Hugo Arnold, The Master's Table
I've never met Rosemary Shrager, but I'd very much like to. Her beaming generous face shines out of the cover of Rosemary: Castle Cook, clear blue Scottish sea behind her and a tray of shellfish in her hands. The author runs a cookery school on the Isle of Harris and from these pictures it looks like a warm, comfortable escape from your worlds of stainless steel and an absence of natural light. Am I suggesting a return to school? Perhaps, for if there is one thing this book shouts louder than anything else it is the need to focus on ingredients.
We keep trying to guess what the next food trend is going to be, but my own prediction is there won't be one. We have developed, evolved, been exposed to too much for an 'Italian style' revolution to hit us again. What will happen however, is a growing awareness of ingredients, by both chefs and the public. In this we are only moving in the way America has already gone. You don't get roast salmon there, it is "roast line-caught Shellfish bay salmon".

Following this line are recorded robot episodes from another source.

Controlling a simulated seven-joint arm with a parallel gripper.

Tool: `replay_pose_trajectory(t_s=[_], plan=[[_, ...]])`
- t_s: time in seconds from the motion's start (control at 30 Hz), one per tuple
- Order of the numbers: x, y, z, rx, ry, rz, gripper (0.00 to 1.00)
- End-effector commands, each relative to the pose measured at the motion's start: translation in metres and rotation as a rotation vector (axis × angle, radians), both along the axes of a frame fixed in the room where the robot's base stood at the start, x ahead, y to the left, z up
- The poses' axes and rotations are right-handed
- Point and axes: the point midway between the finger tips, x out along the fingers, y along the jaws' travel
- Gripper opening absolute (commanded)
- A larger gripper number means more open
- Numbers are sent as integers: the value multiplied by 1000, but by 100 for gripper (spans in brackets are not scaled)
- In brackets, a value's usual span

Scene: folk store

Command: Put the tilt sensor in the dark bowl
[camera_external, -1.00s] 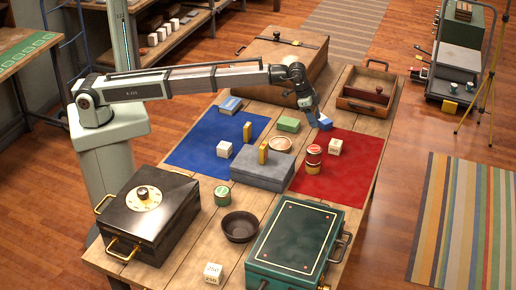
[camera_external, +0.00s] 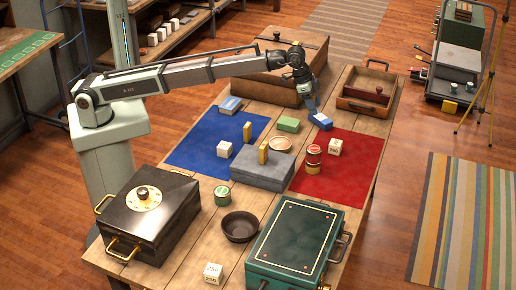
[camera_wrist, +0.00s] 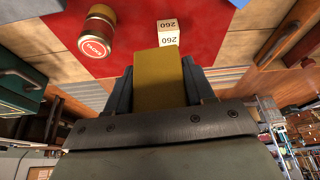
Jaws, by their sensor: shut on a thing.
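My gripper (camera_external: 316,112) is shut on a small block-like piece (camera_external: 320,121), apparently the tilt sensor, above the far edge of the red mat. In the wrist view the face of the held piece (camera_wrist: 158,82) between the two fingers is mustard yellow. The dark bowl (camera_external: 238,227) stands on the near part of the table, between the black box and the green case. It looks empty and is well away from my gripper. The bowl does not show in the wrist view.

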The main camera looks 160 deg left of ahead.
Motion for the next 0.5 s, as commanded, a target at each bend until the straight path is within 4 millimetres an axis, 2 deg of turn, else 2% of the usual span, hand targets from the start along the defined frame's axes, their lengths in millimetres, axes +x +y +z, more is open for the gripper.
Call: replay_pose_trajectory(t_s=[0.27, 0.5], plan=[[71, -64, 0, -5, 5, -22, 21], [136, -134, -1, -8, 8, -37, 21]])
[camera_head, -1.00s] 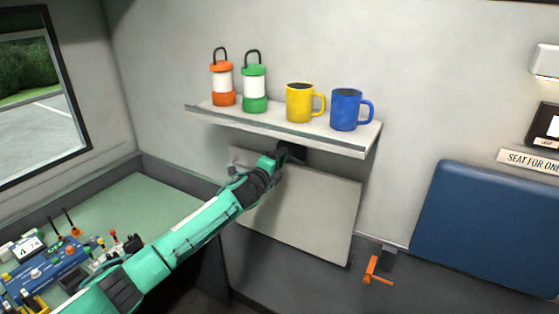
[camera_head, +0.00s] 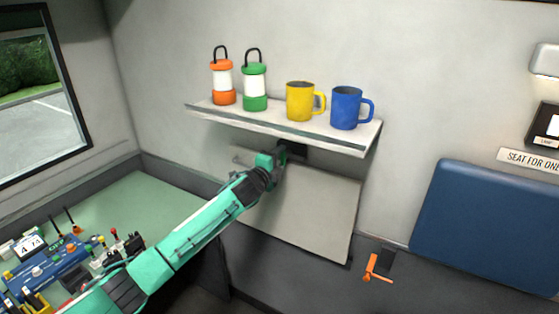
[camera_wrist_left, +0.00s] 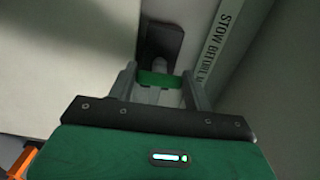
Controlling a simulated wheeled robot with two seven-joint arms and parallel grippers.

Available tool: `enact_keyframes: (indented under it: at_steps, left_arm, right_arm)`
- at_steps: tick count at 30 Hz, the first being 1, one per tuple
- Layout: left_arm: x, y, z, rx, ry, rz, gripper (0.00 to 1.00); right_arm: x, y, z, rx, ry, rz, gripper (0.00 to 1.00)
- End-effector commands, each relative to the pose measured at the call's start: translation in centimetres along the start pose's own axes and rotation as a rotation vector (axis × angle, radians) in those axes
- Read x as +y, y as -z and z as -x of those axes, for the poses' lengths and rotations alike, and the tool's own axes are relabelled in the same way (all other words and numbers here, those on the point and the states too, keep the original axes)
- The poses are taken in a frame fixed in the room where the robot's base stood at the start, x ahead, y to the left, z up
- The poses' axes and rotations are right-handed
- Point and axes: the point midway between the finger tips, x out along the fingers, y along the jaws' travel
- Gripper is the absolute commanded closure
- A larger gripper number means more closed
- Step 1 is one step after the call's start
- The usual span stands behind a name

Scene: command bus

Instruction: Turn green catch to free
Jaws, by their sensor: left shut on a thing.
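The green catch (camera_wrist_left: 158,79) sits between the two fingers of my left gripper (camera_wrist_left: 159,80) in the left wrist view. The fingers are shut on it, one on each side. Behind it is a dark mount (camera_wrist_left: 160,42) on the wall. In the head view my left gripper (camera_head: 288,152) reaches just under the shelf, at the top edge of a pale folded panel (camera_head: 310,210). There the gripper and wrist hide the catch. My right gripper is not in view.
The shelf (camera_head: 340,143) above my gripper holds an orange lantern (camera_head: 223,80), a green lantern (camera_head: 255,85), a yellow mug (camera_head: 299,103) and a blue mug (camera_head: 345,108). An orange handle (camera_head: 373,268) is at the panel's lower right. A blue seat back (camera_head: 485,225) is at right.

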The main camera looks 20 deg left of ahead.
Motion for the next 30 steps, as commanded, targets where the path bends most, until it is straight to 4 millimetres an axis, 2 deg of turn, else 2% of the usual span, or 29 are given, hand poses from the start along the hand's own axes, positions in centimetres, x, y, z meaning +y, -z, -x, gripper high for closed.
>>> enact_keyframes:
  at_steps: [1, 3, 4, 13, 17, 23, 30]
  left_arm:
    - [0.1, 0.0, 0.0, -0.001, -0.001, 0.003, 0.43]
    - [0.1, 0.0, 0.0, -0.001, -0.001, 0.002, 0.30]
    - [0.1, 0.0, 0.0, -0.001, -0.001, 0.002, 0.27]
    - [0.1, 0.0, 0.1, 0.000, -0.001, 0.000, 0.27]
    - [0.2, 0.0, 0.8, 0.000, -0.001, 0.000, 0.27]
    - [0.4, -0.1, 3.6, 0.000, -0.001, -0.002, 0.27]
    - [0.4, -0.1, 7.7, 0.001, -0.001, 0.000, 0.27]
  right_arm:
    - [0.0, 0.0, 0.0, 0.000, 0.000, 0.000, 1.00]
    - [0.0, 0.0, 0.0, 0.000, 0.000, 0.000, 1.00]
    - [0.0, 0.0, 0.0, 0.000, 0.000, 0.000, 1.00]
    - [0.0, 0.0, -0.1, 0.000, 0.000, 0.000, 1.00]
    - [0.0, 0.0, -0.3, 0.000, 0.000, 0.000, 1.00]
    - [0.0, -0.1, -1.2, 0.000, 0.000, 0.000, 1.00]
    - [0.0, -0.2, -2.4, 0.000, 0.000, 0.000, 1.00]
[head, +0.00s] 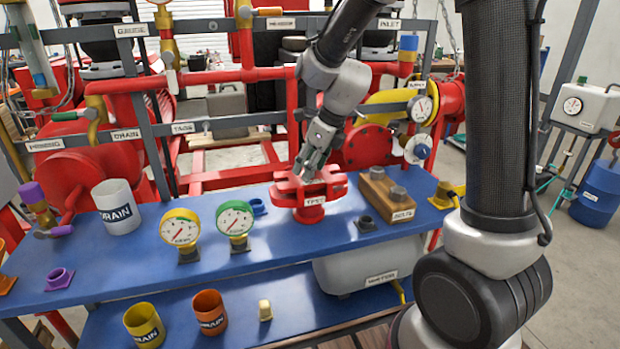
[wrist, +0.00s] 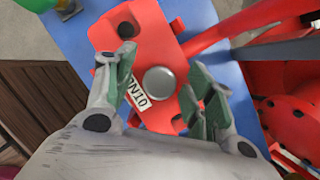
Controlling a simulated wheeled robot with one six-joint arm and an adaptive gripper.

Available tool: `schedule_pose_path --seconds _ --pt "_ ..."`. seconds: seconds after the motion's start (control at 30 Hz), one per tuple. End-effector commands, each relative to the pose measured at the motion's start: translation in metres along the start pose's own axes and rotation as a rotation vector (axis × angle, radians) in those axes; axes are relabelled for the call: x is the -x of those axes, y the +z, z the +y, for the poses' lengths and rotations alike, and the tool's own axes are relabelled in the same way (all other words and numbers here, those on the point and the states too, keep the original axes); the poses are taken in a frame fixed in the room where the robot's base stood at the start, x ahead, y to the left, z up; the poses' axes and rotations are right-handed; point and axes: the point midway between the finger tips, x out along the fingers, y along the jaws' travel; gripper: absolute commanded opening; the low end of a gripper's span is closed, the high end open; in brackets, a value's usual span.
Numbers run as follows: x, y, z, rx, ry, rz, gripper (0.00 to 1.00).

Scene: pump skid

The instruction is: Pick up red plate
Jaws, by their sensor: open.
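The red plate (head: 332,183) lies flat on top of a short red stand (head: 311,213) on the blue bench. In the wrist view the red plate (wrist: 150,32) has dark holes, a grey round knob or bolt head (wrist: 159,81) in its middle and a white label reading PN10. My gripper (head: 305,178) is just over the plate, pointing down. In the wrist view the open fingers of my gripper (wrist: 158,78) are on either side of the knob, with green pads. I cannot tell whether the fingers touch the plate. The fingers hide part of it.
Right of the stand is a wooden block (head: 386,195) with grey bolts. To the left stand a green gauge (head: 235,219), a yellow gauge (head: 181,228) and a white cup (head: 116,200). Red pipes (head: 215,77) and a dark frame rise behind the bench.

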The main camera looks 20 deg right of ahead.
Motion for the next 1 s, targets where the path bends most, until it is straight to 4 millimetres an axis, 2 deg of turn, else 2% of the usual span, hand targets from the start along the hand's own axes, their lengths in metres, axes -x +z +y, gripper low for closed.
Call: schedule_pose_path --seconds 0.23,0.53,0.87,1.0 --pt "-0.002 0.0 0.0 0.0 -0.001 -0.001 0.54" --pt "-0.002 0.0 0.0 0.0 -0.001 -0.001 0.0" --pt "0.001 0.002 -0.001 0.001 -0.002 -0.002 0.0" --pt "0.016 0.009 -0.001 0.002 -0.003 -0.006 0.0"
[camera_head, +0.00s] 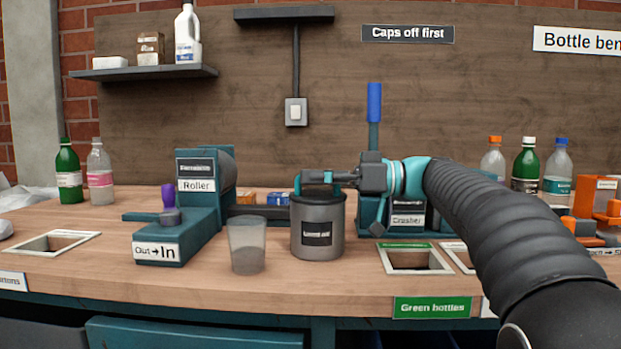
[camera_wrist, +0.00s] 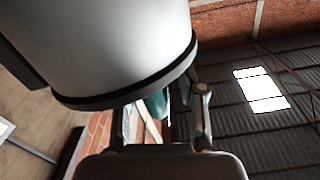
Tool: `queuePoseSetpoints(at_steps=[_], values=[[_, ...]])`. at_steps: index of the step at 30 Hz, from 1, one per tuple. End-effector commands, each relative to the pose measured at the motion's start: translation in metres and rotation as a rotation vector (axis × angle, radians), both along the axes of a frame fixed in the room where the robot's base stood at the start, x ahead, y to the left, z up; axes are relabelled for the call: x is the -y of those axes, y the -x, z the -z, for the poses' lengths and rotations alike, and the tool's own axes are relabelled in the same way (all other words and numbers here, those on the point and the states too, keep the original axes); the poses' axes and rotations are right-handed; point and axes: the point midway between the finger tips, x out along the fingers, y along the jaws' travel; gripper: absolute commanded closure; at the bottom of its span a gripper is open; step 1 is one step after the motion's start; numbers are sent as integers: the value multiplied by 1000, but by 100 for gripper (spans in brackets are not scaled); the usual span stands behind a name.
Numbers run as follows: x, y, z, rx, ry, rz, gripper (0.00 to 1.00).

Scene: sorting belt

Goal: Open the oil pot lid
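The oil pot (camera_head: 317,238) is a grey cylinder with a dark label, upright on the bench. A teal handle (camera_head: 312,178) stands on its lid at the top. My gripper (camera_head: 338,178) reaches in from the right, level with the handle, just above the rim. In the wrist view the pot (camera_wrist: 115,45) fills the upper left. A teal part (camera_wrist: 157,104), likely the handle, shows between my spread fingers (camera_wrist: 163,115). The fingers look apart, one on each side. The pot partly hides the fingertips, so contact with the handle cannot be seen.
A clear cup (camera_head: 247,246) stands just left of the pot. The roller machine (camera_head: 196,205) is further left, and the crusher (camera_head: 408,221) stands behind my arm on the right. A framed bench opening (camera_head: 415,259) lies right of the pot. Bottles stand along the back.

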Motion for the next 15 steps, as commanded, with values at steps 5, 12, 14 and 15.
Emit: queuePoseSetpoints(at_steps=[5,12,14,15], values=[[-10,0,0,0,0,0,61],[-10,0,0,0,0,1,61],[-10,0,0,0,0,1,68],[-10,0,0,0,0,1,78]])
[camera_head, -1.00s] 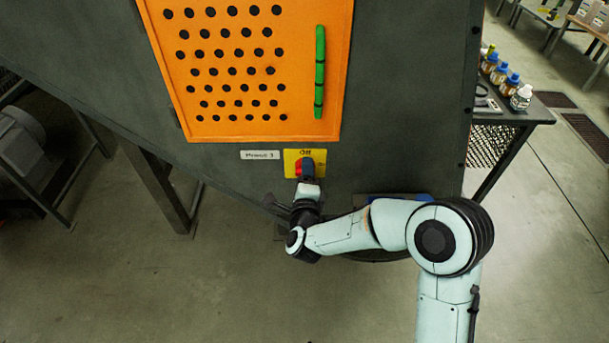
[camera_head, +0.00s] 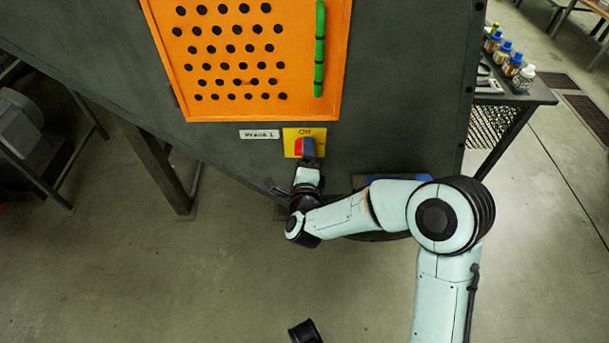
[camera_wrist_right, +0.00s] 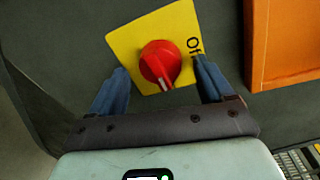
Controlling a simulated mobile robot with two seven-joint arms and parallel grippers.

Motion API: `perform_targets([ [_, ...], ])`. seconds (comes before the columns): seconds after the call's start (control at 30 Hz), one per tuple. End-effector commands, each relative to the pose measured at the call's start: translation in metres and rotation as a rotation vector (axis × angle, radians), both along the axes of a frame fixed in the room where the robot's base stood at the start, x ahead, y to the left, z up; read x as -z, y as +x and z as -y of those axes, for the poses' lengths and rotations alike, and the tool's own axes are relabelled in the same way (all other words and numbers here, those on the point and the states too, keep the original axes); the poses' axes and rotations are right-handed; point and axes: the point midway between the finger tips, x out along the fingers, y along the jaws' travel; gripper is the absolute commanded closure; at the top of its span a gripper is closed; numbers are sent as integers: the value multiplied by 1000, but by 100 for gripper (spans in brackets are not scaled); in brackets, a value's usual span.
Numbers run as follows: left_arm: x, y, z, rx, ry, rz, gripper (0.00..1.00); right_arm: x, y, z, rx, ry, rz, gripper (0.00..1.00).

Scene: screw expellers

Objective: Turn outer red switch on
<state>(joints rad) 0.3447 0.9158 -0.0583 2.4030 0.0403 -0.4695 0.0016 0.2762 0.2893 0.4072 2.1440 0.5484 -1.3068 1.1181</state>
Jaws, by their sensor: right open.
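The red switch (camera_head: 298,147) is a round knob on a yellow plate (camera_head: 318,135) marked "Off", on the dark machine panel below the orange door. In the right wrist view the red knob (camera_wrist_right: 153,58) has a pale pointer mark toward its lower edge, and the yellow plate (camera_wrist_right: 125,45) appears tilted. My right gripper (camera_head: 307,158) is in front of the plate and partly covers the switch. In the right wrist view its open blue fingers (camera_wrist_right: 160,78) are on either side of the knob, with visible gaps. Contact is not visible.
The orange perforated door (camera_head: 265,60) with a green handle (camera_head: 319,50) is above the switch. A white label (camera_head: 259,134) is left of the plate. A side table (camera_head: 535,95) with several bottles stands at right. The floor in front is mostly clear.

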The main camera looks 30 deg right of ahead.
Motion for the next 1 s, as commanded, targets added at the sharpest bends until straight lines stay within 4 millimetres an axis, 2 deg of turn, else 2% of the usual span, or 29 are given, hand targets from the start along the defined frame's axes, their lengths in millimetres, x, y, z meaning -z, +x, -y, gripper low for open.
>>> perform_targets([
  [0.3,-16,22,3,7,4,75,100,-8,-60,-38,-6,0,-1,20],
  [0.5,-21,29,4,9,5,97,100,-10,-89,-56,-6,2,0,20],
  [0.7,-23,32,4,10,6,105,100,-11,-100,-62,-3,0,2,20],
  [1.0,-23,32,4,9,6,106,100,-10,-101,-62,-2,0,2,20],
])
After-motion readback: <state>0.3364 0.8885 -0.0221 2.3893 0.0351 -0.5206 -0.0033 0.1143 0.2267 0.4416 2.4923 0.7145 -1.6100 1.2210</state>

In the land of Rosemary Shrager everything is wild, fed on the Atlantic-washed Isle of Harris in most cases, sourced from nearby if not. What Scotland lacks in warm sunshine it more than makes up for with a varied weather pattern producing some of the best ingredients in the world - think grouse and venison, lobster and crab, lamb and beef.
What use is this to me? I hear you ask. Most of this product is available country wide, either direct from the producers or via one of the growing band of specialist suppliers like Heritage Foods based in Bristol.
Ms Shrager's book focuses on how wonderful simplicity can be. Her scallops arrive in the shell and still alive, pulsating as she prepares them, either to be seared and served with rocket and red pepper salsa, or fashioned into a mousseline, or combined with egg noodles and ginger and baked in a paper bag - she is nothing if not versatile, Ms Shrager.
Are some of these recipes a little old fashioned I couldn't help wondering. In her introduction Ms Shrager states her style as being "based on classical French tradition with my own personal twist". Her mentors are Pierre Koffmann and Jean-Christophe Novelli, two chefs who may, over the last few years, have fallen into the unfortunate category of having been usurped by more media-friendly, more of-the-moment practitioners. Fear not I couldn't help thinking as I read more, everything comes full circle and while seafood feuilletes may sound old-fashioned, it looks and reads as a delight.
Ms Shrager is not afraid of crossing continents, yet there is a more assured hand with the traditional dishes. Wild salmon with sorrel and courgettes for example, which may sound straightforward but how often do you find sorrel on restaurant menus? Not often enough in my view. Her twist comes in dishes like smoked haddock lasagne, sole with spinach tortellini, or monkfish with ink fettuccine, caper and rosemary sauce. For more Eastern-inspired dishes, look to the likes of Oriental sole, lettuce-wrapped fillets of fish with a mushroom duxelle and served with deep-fried leeks and a soy and ginger-infused sauce.
Amhuinnsuidhe Castle (the name means sitting on the river in Gaelic) is pretty remote and the emphasis of Ms Shrager's school is on using the local ingredients to best effect, as well as indulging in the non-urban, unspoilt and rather unique environment. The pictures in the book, by Christopher Simon Sykes, highlight the unique light of the Western Isles. The food photography lacks definition in places, but conveys the spirit of the food well.
Classics like oxtail are covered, while more traditional dishes like a saddle of lamb stuffed with kidneys and spinach are like dipping into a rather juicy yesteryear. What a welcome change it would be to see something like this in place of the more mundane roast rack of lamb. I may sound old-fashioned but too often I find myself eating restaurant dishes I could easily prepare and do. Short-order cooking is just what you need arriving home after a busy day. Eating out should allow access to those pleasures you do not normally have time for. A stuffed saddle of lamb is a dish I'd travel to.